A MENTAL health charity is helping Durham Cathedral to make the peninsula area of the city more bird-friendly.

The cathedral’s woodlands and riverbanks team is working with the city’s St Margaret’s Centre, to create bird feeders for the cathedral grounds.

The work is funded with grants from the Heritage Lottery Fund, The Banks Community Fund, Biffa Group and The Friends of Durham Cathedral.

St Margaret’s Centre manager, Rob Chatwin said: “One of our volunteers is a very experienced green woodworker and he has been leading sessions with our service users in the woodwork shop.

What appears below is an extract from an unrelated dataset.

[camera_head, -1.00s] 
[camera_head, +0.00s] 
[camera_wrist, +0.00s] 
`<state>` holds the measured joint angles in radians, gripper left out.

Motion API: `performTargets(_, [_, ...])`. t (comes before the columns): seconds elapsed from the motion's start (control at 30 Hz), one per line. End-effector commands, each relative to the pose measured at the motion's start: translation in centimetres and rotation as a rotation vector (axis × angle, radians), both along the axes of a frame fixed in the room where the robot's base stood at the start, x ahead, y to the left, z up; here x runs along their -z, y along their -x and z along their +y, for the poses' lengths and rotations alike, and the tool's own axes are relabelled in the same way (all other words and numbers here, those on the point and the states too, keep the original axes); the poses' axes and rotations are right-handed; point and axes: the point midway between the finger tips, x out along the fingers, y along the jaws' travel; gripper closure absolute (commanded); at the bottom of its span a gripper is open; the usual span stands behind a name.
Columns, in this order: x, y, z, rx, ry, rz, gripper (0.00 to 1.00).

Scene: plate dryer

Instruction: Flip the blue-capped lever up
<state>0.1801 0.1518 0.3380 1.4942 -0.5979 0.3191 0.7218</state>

“The service users love activities like this because it gives them a real sense of satisfaction and achievement knowing that their handiwork is being put to good use in such a beautiful place.”

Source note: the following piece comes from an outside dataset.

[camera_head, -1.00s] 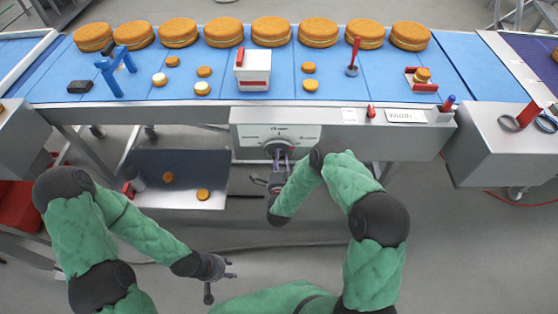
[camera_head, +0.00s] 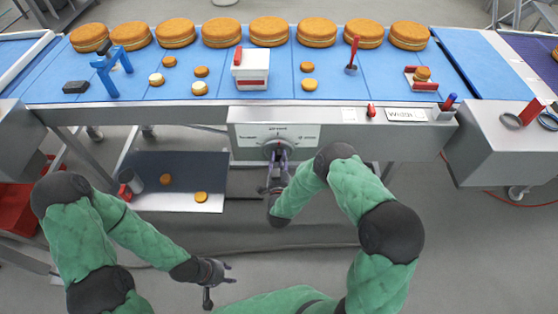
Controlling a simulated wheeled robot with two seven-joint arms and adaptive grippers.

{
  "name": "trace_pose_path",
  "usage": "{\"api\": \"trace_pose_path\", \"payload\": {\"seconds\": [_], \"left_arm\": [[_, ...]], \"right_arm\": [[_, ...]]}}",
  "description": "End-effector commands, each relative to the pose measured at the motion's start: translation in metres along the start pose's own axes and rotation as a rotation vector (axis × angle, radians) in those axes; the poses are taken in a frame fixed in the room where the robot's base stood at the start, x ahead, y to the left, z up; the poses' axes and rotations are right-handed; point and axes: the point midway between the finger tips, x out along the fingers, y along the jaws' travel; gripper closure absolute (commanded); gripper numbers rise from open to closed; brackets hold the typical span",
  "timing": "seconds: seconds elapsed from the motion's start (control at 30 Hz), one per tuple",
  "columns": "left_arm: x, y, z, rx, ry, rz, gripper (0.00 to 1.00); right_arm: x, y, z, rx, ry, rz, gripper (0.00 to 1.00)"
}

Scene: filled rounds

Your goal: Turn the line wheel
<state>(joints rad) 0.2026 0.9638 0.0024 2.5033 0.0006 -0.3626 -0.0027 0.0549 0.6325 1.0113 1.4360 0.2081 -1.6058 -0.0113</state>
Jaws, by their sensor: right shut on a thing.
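The line wheel (camera_head: 274,147) is a round grey knob on the front of a metal panel (camera_head: 248,134) with small printed markings, below the blue conveyor. My right gripper (camera_head: 280,160) is at the wheel, its fingers pointing up and shut on it; the dark gripper and wrist hide the lower part of the wheel. My left gripper (camera_head: 225,272) hangs low in front of the line, away from everything, its fingers apart and empty.
Several large round cakes (camera_head: 269,31) stand along the back of the blue belt (camera_head: 300,92). Small cakes, a white box (camera_head: 250,70) and a blue stand (camera_head: 106,72) sit in front of them. A metal tray (camera_head: 212,200) with two small cakes is below left.

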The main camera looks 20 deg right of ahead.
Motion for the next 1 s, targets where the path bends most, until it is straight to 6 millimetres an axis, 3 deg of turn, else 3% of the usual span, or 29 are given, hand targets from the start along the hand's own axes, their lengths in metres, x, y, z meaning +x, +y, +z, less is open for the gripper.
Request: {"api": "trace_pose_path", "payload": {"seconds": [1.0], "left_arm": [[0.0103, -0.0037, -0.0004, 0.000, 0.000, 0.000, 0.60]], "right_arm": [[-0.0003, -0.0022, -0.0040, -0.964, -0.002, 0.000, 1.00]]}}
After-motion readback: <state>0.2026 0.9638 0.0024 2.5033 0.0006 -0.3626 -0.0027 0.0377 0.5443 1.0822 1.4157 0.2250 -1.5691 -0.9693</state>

Pam Stewart, woodlands project officer of the woodlands and riverbanks team, who commissioned the work, said: “We are really pleased to be working with the St Margaret’s Centre on what we feel is a mutually beneficial project.

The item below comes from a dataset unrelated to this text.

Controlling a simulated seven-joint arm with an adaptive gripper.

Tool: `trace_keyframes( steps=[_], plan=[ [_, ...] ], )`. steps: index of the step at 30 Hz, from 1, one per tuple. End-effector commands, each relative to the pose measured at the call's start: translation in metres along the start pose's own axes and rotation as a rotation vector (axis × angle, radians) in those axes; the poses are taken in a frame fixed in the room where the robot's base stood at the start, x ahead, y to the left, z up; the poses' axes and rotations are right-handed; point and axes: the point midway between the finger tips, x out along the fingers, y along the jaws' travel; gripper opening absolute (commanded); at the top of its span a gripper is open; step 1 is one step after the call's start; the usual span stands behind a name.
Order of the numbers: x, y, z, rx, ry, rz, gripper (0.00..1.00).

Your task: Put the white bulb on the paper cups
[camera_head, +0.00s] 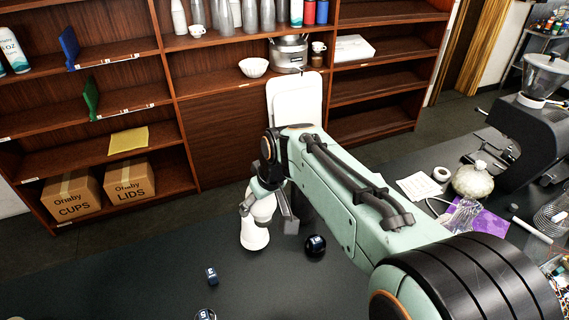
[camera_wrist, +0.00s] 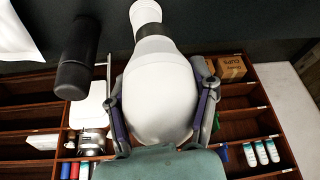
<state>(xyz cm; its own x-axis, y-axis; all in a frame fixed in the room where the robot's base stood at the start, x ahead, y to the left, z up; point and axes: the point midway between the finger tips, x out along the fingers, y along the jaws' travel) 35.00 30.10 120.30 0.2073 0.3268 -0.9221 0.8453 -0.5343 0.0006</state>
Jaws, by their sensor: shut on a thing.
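The white bulb is a smooth, rounded body with a narrow neck that flares at its far end. It shows on or just above the dark counter in the head view (camera_head: 254,237) and large in the wrist view (camera_wrist: 160,95). My gripper (camera_head: 266,204) is shut on its wide part, one finger on each side, as the wrist view also shows (camera_wrist: 161,100). I cannot tell if the bulb touches the counter. A stack of white cups (camera_head: 179,18), possibly the paper cups, stands on the upper shelf. A box marked CUPS (camera_head: 72,196) sits on the bottom shelf.
A dark cylinder (camera_wrist: 78,60) stands beside the bulb. A LIDS box (camera_head: 131,181) is beside the CUPS box. A grinder (camera_head: 540,110) is at right.

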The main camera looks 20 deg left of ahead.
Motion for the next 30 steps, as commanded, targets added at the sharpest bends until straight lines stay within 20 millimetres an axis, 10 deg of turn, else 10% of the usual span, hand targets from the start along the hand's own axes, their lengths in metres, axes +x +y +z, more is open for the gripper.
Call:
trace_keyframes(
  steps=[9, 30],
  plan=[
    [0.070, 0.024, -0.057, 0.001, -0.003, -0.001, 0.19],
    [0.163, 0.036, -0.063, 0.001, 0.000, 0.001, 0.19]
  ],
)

“It is very befitting of our Christian ethos as an organisation that we try to enrich the lives of local people and look after the natural world around us and that is what this project is all about.

“We are very grateful to the St Margaret’s Centre and their service users for reusing the wood from our site to create the feeders and we hope that they in turn will enjoy coming to watch the bird life in the woodland around the cathedral.”